Any reason why LEDs would come with a 3.8k resistor for 5V?

I received some LED buttons for use with my arduino kitchen timer from aliexpress today.
They were sold as "5V" buttons and several other voltage ranges, turns out that choice just means they give you different resistors along with the buttons.
I have no datasheets for them, so I want to be on the safe side.. can anyone think of a reason why 3.8k would be needed to power the LED in the switches from 5V? Normally I'd go for 100-200 ohm for blue LEDs on 5V, is there any reason not to do so here?

What happens when you use the supplied resistor?

Steve

The LED lights up, although I feel it's fairly dim. Using a 220ohm resistor, it's twice as bright or so.

Are you sure that resistor is 3.8K? That's a very odd value, not in any of the standard series that I know.

Steve

Seems like a reasonable value, readily available at Digikey (chip resistor). Maybe better with 12V than 5V tho.
(12V - 2.5V)/3800 ohm = 2.5mA
resistor.JPG

resistor.JPG

3.8 isn't in any of E12/E24/E48/E96/E192

If its a stock part not in the standard values that typically means its a commonly used value in some specialized circuit or chip, or is in a simple ratio with a standard value (for instance 5,50,500,5k... are widely available non-standard values)

3k8 is available it seems, no idea why, no obvious ratio relationship to standard values.

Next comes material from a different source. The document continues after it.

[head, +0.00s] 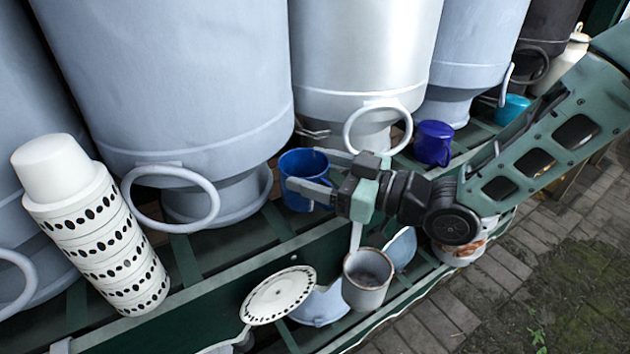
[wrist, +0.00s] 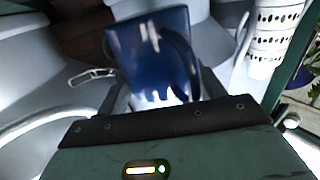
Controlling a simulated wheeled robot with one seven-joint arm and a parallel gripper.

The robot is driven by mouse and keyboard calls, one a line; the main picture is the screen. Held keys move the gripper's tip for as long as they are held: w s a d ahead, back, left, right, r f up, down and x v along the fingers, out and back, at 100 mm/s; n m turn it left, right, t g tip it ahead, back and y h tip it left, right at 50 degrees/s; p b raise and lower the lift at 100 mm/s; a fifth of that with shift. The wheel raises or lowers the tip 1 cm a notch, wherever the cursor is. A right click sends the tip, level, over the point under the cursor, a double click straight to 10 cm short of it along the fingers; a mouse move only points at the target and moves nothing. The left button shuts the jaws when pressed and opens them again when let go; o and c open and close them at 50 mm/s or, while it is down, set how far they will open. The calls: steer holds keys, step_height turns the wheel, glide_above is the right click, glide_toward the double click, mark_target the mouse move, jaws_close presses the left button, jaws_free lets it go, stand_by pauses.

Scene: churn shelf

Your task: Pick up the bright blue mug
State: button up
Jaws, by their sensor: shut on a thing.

As for the original question - who knows, perhaps they were the cheapest in Shenzhen market at the time?

slipstick:
Are you sure that resistor is 3.8K? That's a very odd value, not in any of the standard series that I know.

Steve

I agree. How did you measure it? It's probably a 3.9k

Considering it's likely a 5% or 10% tolerance part, and it measures as 3.84 and 3.85kohm for each, I took a guess at the actual value. 3.9kohm sounds plausible then.
I'm somewhat colorblind, so checking the stripes isn't a good way for me to determine it.

Most modern LEDs are much too bright at their maximum current (usually 10-20mA). I drive an LED in a commercial product I make, with 1.2mA and it's almost too bright.

In this case, bright is welcome. The LED lights up a ring around the base of the push part, so it's a fairly passive light, and since it will indicate whether the timer is running, it should be well visible. Using the 3.9k resistor makes it light up just barely, not enough to act as an indicator.

arakon:
Considering it's likely a 5% or 10% tolerance part, and it measures as 3.84 and 3.85kohm for each, I took a guess at the actual value. 3.9kohm sounds plausible then.
I'm somewhat colorblind, so checking the stripes isn't a good way for me to determine it.

Even if you have good colour vision the metal film resistors with blue bodies are hard to read as the blue
shows through making it hard to distinquish black/brown, brown/red and red/orange reliably...

390 ohms would be pretty common as a current limiting resistor, and might be easily confused with 3800.
(that's a white vs gray band, and brown vs red, right? And it would still get brighter with 220 ohms instead.)

Except I measuered them (out of circuit, of course), unless you mean the guy packing them mixed them up.